Your task is to print all of the data word for word.
(begin)
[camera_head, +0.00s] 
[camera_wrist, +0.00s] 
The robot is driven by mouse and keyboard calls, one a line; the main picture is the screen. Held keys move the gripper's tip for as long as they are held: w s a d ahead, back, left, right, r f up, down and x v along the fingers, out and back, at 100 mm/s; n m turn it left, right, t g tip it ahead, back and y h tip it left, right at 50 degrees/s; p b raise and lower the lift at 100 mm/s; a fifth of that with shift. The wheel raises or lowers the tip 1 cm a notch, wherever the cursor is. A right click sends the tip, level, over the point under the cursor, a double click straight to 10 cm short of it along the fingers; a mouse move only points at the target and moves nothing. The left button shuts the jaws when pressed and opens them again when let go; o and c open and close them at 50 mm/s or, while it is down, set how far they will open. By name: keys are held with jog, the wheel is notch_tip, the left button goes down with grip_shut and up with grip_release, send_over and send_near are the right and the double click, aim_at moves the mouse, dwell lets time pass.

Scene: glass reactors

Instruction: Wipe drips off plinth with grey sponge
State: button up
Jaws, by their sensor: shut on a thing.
(end)
_Solved problem_:
[camera_head, +0.00s] 
[camera_wrist, +0.00s] 
The robot is driven by mouse and keyboard calls, one a line; the main picture is the screen. Held keys move the gripper's tip for as long as they are held: w s a d ahead, back, left, right, r f up, down and x v along the fingers, out and back, at 100 mm/s; n m turn it left, right, t g tip it ahead, back and y h tip it left, right at 50 degrees/s; p b raise and lower the lift at 100 mm/s; a fifth of that with shift. The wheel raises or lowers the tip 1 cm a notch, wherever the cursor is. A right click sends the tip, level, over the point under the cursor, a double click straight to 10 cm short of it along the fingers; a mouse move only points at the target and moves nothing. The left button shuts the jaws when pressed and opens them again when let go; o and c open and close them at 50 mm/s or, while it is down, set how far they will open. By name: keys are held with jog, the wheel is notch_tip, the left button goes down with grip_shut and up with grip_release, send_over and send_near are the right and the double click, aim_at moves the mouse, dwell lets time pass.

Scene: glass reactors

Instruction: Wipe drips off plinth with grey sponge
State: button up
Jaws, by their sensor: shut on a thing.

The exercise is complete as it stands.